Revenons au script humoristique des femmes de Pitinpata. En m’imaginant sortir de l’avion « tout habillée en jupes comme une indienne », mes interlocutrices font un pas de plus – celui de l’humour – dans le geste qui consiste à subordonner le texte officiel des rapports de pouvoir au texte caché. En effet, à la différence d’Alejandro et de son cousin qui dévêtent symboliquement les « indiens » qui partent en ville, les femmes ne dévêtent pas « l’étrangère blanche ». Mettant en vis-à-vis l’exode en ville et le séjour à la communauté, le script humoristique inverse ainsi le dévêtement de la ville par l’habillage à la communauté. Mieux, se plaçant du point de vue des compatriotes français (équivalent au leur, lors du retour des anciens voisins que la ville a « dévêtus »), elles troquent le mépris affiché vis-à-vis de l’“indianité” chez les blancs des villes (mestizos) par l’admiration des blancs de l’étranger (gringos). En me faisant porter les jupes jusqu’en France, les femmes de Pitinpata jouent en somme à exporter le texte caché hors de l’enceinte la communauté, là où, d’ordinaire, il cède face au texte officiel de la race. Les femmes de Pitinpata mènent ainsi, par l’humour et dans l’entre-soi, une contre-conquête, utopique et révolutionnaire, du texte vestimentaire.

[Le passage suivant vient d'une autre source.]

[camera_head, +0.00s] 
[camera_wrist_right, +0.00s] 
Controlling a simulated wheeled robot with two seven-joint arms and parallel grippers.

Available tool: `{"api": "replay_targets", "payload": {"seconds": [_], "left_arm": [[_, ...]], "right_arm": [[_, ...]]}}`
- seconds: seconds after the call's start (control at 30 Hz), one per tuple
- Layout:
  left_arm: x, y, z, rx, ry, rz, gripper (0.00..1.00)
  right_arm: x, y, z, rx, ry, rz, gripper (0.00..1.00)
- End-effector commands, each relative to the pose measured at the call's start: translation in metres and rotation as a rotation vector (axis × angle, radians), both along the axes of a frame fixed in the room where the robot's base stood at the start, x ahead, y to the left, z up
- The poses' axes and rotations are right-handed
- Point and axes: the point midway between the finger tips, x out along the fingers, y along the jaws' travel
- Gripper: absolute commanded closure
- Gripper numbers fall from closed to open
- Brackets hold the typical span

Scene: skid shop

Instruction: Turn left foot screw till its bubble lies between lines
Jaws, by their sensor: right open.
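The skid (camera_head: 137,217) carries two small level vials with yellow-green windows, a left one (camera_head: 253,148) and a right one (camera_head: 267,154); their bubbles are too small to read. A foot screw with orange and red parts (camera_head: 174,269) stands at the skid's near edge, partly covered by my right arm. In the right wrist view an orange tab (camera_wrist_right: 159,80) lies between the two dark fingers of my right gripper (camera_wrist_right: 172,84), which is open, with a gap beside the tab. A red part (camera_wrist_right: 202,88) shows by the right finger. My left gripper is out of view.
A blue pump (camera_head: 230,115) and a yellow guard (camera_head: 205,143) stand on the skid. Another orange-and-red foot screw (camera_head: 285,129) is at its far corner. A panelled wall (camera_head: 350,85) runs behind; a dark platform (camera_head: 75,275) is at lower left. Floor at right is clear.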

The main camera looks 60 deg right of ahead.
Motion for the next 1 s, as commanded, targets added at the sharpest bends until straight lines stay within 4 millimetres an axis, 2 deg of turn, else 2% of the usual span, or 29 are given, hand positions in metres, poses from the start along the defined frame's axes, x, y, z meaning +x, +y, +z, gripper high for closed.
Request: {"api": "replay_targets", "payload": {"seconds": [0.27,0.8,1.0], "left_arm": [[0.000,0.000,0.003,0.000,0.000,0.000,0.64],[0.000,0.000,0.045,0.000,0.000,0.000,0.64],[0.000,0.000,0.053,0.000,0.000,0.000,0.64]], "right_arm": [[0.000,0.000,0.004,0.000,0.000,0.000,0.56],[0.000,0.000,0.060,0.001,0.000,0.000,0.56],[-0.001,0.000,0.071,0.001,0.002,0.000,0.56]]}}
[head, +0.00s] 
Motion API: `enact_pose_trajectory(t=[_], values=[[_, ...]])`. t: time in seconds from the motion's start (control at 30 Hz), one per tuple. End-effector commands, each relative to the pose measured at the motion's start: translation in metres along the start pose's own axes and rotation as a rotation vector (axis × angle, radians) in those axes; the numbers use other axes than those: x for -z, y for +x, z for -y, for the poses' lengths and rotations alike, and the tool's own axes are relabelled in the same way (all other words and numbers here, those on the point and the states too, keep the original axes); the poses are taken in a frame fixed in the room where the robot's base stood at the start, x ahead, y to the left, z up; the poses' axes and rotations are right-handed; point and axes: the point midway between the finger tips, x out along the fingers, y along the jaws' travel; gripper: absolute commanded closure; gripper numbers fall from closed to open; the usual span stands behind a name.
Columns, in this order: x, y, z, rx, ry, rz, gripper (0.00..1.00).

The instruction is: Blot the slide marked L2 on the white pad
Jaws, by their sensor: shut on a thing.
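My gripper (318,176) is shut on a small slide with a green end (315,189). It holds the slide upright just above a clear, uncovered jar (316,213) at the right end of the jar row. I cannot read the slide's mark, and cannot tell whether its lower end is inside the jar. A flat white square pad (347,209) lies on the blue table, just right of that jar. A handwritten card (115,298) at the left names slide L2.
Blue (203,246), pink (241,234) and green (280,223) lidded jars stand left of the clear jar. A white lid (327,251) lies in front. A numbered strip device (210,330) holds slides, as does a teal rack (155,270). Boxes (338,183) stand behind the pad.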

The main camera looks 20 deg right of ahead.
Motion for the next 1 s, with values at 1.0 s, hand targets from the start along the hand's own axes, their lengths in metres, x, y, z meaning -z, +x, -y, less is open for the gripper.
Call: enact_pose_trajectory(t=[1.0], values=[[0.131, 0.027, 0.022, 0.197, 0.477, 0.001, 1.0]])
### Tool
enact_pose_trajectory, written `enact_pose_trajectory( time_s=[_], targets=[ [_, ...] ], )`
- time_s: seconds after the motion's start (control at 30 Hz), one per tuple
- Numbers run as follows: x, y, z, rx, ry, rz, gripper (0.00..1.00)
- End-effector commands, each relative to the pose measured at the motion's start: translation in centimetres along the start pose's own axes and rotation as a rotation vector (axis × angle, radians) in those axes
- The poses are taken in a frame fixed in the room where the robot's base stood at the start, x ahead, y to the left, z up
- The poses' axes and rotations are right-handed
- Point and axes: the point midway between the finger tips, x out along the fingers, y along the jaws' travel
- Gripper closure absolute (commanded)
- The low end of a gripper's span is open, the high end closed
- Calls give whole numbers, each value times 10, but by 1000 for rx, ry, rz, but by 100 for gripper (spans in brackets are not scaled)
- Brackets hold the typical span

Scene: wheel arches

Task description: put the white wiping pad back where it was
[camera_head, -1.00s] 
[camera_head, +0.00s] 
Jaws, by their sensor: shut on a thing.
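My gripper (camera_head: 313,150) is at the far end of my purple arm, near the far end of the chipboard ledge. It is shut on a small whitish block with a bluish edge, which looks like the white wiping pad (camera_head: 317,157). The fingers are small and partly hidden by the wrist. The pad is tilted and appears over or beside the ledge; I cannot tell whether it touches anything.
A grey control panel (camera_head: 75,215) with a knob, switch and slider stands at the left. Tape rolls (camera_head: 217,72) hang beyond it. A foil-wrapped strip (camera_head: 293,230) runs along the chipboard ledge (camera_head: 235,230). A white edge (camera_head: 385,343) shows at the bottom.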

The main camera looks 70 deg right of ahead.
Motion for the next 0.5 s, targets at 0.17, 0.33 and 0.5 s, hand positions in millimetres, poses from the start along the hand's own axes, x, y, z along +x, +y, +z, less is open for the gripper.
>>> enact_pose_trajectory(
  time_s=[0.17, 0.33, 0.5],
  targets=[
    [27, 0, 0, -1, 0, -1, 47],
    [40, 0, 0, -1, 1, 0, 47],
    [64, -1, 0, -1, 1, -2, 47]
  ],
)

Mobilités et géographies genrées
Nous l’avons vu : les vêtements par excellence, la pacha, ce sont les jupes des femmes des communautés. Il n’est donc guère étonnant que le “dévêtement” masculinise les personnes qui prennent le chemin de l’exode. De fait, les hommes, qui vont et qui viennent entre la communauté et la ville au gré de leur travail, dans les chantiers et dans les mines, portent des habits davantage imprégnés de la vie citadine. Lorsque, dans l’intimité de sa cuisine, j’interroge Carolina pour obtenir son opinion sur l’expression « là-bas ils se sont dénudés, ils se sont pelés » (qalayamuy), mon hôtesse met en évidence l’implicite genré. Elle répond qu’elle n’utilise pas cette expression, qu’elle juge peut-être un peu vulgaire, et qu’elle préfère dire : « elles se sont masculinisées là-bas » (que. qariyamuñam). Mais aussitôt elle me précise, en riant, que sa mère, une femme monolingue déjà âgée, dit « les vagins pelés sont revenus de Lima » (qalarakakuna limamantaqa kutiramun) à propos des migrants qui reviennent pour assister à quelque festivité.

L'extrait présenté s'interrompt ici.